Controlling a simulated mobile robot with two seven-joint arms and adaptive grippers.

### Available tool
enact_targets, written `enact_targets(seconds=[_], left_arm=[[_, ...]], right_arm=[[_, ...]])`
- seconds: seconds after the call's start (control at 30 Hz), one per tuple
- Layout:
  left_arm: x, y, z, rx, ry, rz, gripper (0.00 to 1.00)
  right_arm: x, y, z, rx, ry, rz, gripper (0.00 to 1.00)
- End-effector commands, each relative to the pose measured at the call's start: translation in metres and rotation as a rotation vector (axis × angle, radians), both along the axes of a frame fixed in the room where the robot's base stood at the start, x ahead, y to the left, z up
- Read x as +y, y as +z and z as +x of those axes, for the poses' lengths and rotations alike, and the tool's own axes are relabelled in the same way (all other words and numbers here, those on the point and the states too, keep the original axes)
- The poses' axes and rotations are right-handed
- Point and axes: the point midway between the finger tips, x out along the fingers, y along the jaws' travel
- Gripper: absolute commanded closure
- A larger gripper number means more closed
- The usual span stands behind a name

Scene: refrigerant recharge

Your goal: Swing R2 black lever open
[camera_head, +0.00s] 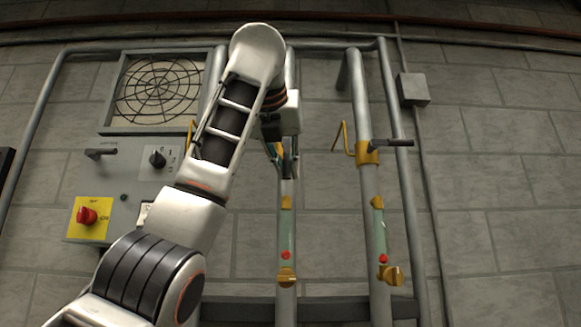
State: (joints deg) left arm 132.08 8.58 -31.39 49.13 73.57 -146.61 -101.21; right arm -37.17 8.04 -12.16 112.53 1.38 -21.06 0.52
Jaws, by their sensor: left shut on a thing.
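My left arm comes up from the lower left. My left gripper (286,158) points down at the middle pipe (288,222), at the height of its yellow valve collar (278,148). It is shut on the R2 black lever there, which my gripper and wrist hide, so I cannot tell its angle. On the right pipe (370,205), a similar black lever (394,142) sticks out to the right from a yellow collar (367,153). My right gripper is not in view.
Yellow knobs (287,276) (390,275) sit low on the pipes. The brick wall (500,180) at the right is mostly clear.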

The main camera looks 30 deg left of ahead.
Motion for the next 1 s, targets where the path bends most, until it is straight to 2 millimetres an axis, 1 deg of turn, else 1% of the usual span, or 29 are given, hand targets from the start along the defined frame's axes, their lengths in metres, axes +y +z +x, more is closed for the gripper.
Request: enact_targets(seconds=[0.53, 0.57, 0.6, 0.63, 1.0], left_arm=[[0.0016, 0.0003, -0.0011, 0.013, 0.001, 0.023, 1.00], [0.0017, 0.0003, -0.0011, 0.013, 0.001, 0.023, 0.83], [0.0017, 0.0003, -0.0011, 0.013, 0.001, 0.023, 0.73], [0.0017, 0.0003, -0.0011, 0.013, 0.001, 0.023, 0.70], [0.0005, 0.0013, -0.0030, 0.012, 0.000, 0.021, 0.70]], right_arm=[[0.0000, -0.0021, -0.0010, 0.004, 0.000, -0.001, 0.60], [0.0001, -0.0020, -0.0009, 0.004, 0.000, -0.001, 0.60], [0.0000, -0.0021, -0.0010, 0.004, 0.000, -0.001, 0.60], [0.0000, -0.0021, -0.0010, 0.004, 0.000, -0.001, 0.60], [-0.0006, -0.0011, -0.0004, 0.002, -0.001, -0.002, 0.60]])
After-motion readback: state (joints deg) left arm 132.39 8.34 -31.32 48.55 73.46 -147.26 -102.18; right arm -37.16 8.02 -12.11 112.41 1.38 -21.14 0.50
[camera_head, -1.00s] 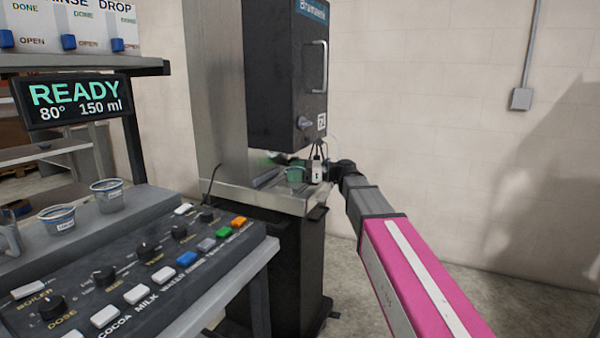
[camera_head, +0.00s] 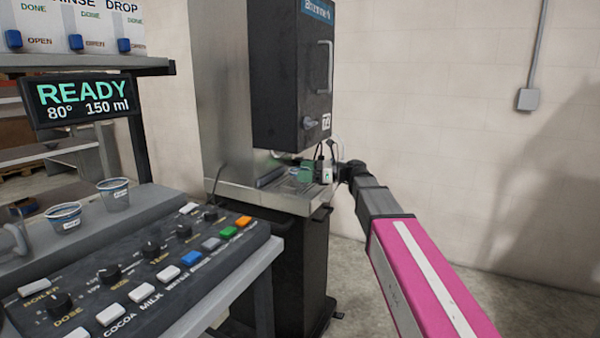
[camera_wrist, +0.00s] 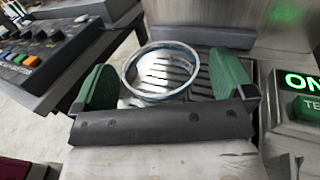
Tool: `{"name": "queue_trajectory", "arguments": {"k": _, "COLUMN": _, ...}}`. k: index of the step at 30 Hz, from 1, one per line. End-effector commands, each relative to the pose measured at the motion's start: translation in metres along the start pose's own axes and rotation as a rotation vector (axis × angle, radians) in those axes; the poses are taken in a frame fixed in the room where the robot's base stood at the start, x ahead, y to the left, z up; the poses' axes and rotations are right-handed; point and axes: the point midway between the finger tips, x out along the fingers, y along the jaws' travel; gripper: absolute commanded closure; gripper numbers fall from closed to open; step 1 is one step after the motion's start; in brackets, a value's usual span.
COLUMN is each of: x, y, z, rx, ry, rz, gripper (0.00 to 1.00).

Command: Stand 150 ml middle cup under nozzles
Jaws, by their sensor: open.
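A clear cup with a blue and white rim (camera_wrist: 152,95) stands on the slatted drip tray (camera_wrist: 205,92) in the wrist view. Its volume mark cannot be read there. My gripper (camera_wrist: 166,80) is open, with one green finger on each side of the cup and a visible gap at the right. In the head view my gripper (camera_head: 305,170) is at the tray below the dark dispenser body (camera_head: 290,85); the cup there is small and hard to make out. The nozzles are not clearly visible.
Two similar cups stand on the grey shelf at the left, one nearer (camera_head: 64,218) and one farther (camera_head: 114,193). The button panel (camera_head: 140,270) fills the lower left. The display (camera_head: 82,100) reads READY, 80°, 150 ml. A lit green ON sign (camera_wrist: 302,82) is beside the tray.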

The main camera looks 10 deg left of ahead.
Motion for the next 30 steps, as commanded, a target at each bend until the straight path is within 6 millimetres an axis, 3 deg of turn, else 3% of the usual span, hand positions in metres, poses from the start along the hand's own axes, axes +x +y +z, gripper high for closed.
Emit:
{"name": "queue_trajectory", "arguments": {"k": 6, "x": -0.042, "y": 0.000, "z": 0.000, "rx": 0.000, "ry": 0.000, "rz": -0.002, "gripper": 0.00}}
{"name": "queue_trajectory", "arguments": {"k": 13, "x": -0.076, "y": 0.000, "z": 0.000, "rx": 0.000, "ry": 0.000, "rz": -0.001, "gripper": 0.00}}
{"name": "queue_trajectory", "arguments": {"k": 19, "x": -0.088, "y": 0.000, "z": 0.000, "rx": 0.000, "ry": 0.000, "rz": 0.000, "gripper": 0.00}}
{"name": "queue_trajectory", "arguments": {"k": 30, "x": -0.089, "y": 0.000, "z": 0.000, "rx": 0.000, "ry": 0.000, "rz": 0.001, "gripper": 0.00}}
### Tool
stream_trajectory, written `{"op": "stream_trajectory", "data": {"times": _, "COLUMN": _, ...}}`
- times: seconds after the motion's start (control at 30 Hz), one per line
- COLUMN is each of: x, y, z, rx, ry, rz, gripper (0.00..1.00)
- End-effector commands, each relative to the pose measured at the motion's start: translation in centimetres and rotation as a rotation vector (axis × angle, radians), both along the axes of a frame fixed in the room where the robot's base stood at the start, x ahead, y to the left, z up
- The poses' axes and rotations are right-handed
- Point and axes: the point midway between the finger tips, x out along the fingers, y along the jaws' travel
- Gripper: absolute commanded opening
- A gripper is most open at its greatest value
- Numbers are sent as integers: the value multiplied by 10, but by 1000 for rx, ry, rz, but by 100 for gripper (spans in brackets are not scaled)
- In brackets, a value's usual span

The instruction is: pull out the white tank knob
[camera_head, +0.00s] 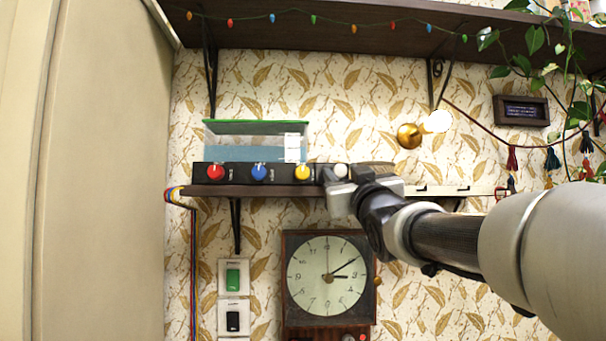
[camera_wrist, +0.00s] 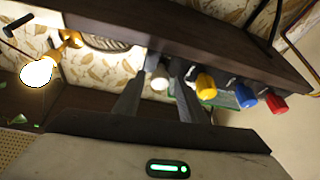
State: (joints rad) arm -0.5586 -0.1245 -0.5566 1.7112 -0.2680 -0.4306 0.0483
...
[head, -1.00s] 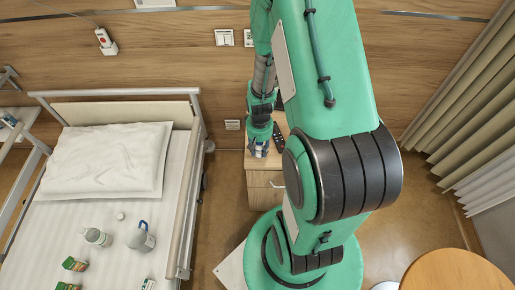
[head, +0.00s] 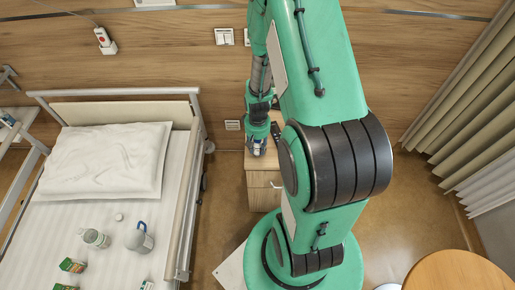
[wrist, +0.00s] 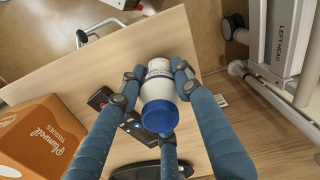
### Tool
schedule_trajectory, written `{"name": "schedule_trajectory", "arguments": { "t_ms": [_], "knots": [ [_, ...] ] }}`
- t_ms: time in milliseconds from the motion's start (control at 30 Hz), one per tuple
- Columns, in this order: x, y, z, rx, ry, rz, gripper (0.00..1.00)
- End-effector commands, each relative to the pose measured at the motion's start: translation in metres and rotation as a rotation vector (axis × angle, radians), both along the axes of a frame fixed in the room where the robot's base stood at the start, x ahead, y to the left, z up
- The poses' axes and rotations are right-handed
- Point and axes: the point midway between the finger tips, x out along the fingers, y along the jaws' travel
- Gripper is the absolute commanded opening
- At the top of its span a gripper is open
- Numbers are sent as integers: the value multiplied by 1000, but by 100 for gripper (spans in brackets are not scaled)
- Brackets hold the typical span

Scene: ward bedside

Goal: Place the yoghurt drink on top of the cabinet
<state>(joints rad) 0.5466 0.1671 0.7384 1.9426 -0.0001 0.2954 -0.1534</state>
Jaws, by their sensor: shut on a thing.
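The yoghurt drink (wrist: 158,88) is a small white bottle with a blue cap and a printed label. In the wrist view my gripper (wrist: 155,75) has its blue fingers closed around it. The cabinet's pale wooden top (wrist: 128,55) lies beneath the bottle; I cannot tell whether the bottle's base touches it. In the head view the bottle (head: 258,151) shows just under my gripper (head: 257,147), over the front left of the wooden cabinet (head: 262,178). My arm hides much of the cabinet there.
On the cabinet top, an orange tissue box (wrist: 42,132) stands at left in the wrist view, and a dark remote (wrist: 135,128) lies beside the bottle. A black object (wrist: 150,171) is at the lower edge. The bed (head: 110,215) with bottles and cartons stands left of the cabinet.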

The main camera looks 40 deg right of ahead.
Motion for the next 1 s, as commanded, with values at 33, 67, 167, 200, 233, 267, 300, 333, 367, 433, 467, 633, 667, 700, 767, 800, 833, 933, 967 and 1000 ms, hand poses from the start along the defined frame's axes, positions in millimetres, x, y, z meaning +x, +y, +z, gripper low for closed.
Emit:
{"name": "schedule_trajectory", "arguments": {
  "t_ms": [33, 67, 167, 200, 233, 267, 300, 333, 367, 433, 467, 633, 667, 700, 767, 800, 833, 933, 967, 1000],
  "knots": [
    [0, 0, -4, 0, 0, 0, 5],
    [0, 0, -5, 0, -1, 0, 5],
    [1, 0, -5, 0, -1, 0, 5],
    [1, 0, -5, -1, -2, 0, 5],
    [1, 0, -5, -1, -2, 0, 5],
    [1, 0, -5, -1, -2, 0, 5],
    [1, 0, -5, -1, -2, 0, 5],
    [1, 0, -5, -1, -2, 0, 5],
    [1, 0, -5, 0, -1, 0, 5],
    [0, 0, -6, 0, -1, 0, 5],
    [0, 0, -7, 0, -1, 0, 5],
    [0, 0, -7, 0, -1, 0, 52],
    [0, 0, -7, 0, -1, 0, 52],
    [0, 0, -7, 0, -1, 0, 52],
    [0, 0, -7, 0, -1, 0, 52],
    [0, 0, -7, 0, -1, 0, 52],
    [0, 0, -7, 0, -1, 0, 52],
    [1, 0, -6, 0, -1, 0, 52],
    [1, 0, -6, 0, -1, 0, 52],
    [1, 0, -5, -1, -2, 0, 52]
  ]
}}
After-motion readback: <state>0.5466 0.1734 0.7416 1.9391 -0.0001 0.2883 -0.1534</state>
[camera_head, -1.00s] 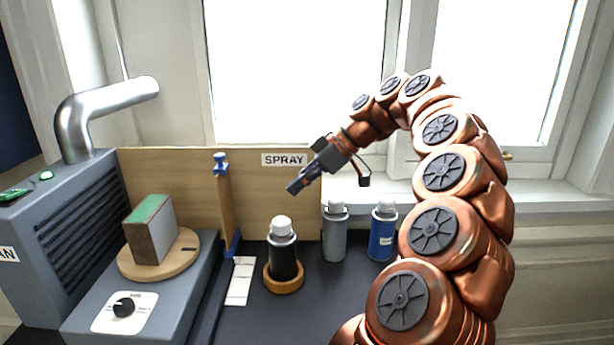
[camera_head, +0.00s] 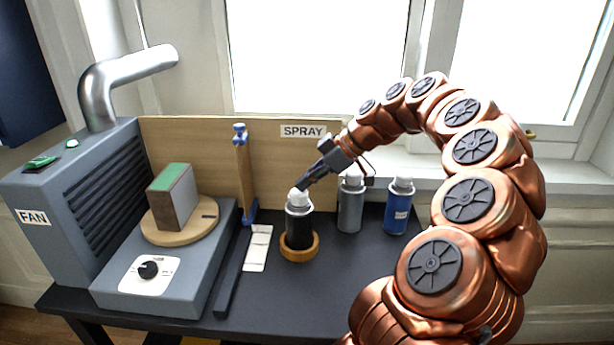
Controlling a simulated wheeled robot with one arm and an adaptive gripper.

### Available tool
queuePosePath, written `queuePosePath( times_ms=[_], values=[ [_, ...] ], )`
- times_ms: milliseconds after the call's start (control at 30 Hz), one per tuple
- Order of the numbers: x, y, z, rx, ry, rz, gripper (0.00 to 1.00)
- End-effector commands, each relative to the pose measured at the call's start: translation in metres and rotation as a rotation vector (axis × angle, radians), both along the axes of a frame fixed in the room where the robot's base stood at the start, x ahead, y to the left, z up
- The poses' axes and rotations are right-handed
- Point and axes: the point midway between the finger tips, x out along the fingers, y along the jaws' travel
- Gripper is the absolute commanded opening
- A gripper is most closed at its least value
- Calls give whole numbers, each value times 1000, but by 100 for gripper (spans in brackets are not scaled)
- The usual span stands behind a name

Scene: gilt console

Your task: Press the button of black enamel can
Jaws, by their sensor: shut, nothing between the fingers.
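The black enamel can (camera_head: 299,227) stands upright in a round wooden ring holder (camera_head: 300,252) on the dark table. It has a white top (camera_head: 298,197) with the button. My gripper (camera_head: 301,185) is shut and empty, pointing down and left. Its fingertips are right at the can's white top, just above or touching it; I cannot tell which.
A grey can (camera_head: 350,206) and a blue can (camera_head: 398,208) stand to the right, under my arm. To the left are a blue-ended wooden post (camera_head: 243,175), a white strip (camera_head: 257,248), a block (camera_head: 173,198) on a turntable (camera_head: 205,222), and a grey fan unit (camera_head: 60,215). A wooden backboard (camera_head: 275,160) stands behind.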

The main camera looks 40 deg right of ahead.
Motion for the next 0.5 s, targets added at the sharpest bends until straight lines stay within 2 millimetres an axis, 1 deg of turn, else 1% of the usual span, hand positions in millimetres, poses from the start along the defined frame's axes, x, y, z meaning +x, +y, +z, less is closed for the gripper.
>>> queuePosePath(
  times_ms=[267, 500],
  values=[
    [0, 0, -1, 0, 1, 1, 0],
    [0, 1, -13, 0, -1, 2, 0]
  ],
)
---
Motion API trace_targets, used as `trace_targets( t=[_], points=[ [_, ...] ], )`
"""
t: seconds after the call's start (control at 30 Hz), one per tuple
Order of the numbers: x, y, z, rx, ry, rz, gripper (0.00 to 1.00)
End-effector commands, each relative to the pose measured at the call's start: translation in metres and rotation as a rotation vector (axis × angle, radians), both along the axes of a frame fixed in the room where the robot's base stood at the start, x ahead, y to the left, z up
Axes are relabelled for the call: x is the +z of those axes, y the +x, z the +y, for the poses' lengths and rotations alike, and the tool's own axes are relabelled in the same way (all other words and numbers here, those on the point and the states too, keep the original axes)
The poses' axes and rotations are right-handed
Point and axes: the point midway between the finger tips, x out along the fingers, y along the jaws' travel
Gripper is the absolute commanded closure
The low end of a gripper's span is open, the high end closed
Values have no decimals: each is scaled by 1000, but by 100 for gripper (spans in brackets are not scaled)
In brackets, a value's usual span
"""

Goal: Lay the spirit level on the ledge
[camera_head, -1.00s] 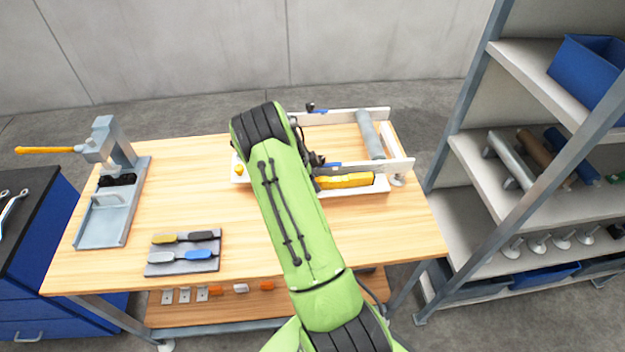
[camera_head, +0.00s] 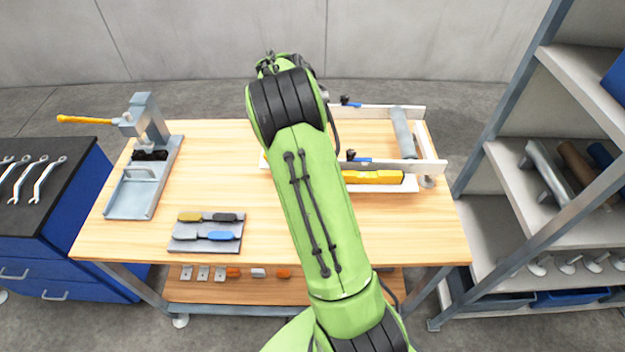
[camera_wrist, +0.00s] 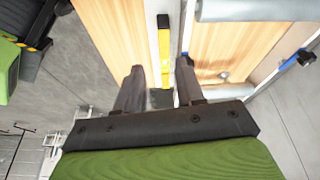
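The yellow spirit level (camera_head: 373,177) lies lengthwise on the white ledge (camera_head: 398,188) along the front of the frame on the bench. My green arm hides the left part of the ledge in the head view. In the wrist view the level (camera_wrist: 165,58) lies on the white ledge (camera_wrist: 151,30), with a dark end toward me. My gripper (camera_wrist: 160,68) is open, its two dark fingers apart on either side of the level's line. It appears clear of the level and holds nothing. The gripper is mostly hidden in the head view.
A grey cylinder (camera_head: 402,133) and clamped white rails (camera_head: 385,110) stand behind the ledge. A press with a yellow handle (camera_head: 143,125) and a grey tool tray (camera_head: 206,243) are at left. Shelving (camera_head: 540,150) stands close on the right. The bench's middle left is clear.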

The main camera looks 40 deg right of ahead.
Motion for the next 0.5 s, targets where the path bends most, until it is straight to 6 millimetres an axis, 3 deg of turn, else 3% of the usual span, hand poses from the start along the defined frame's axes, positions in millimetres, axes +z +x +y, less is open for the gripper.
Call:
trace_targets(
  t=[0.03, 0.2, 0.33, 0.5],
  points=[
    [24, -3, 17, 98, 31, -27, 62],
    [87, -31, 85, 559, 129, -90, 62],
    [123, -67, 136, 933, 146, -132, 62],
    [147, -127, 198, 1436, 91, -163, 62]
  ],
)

-- EXERCISE GOAL --
Tally how many lines of the material contain the word "tuple". The answer must be the number and nothing else.

-- TASK RESULT --
4